Mais ça ne concerne pas que la musique…
J’ai fait un doctorat en mathématiques, ça m’a pris pas mal de temps. Ma is quand j’étais enfant, j’ai tout essayé, d’écrire un livre par exemple, j’ai joué de tous les sports… Mais en grandissant, je me suis rendu compte que la chose qui m’attirait le plus était, à l’évidence, la musique. C’est la seule chose dont je ne me lasse jamais.
Et ce qui n’a pas trait à la musique a-t-il une quelconque influence sur tes chansons ?
Non, je ne pense pas. La musique est pour moi quelque chose de très esthétique : tout tient à la manière dont les choses sonnent, quels sons m’excitent, quelles mélodies me font ressentir telle ou telle émotion, la gaîté ou la tristesse. Je passe ma vie avec des écouteurs vissés aux oreilles, il y a toujours quelque chose de neuf à essayer, à expérimenter, à découvrir, des sons à mettre en concordance…
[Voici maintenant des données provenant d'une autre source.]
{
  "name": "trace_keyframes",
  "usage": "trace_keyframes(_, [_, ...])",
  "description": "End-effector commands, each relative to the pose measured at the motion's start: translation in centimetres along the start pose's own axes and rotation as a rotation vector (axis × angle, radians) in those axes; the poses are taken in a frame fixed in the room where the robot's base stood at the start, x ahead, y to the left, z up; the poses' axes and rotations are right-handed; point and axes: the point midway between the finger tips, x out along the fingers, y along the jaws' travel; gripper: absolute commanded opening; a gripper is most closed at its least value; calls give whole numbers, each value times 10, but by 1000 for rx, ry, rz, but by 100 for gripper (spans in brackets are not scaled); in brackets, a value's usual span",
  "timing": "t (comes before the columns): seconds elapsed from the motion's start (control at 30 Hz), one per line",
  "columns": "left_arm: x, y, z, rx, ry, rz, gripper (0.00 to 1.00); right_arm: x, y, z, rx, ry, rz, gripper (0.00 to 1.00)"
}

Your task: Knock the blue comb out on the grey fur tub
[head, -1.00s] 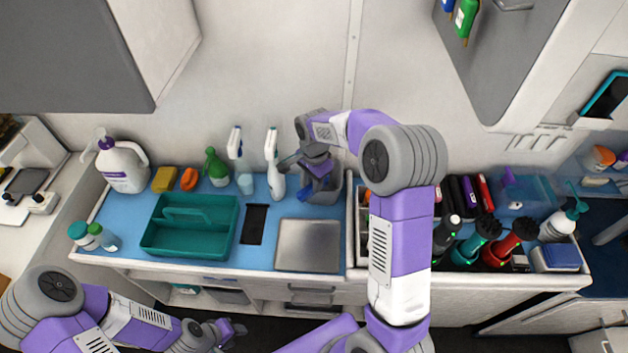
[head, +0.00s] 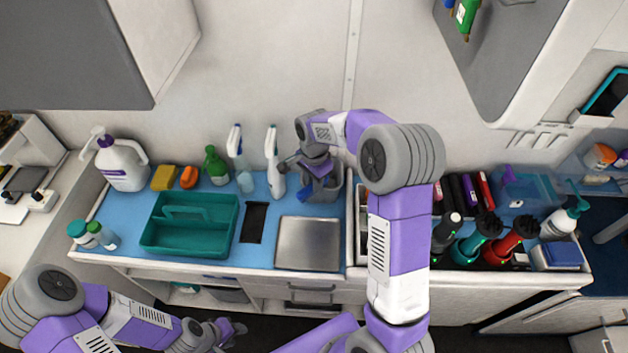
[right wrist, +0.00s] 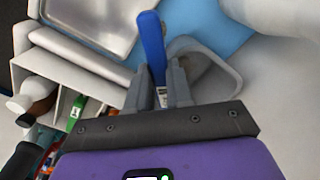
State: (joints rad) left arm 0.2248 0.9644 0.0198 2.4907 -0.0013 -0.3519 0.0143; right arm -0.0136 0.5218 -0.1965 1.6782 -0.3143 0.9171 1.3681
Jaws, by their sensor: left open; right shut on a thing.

Comment as-tu expérimenté cette approche émotionnelle des mélodies ?
C’est le plus passionnant : je suis toujours en train d’apprendre comment ces choses fonctionnent, et je pense que personne ne pourra jamais tout à fait le comprendre. C’est un long processus. Quand j’étais enfant, j’étais plutôt versé dans les aspects techniques de la musique. C’était plutôt facile, j’ai appris le piano très tôt, j’ai appris à lire une partition, à jouer de la musique classique. Mais en grandissant, j’ai écouté de plus en plus de musique, et je sais désormais assez facilement ce que j’aime ou pas, ce qui provoque des émotions en moi et ce qui me laisse sans impressions. Je reconnais aussi les idées intéressantes, celles qui peuvent être une base à modifier pour ma propre musique.
Tu apprends des choses sur toi-même, en apprenant ce que tu aimes et n’aimes pas ?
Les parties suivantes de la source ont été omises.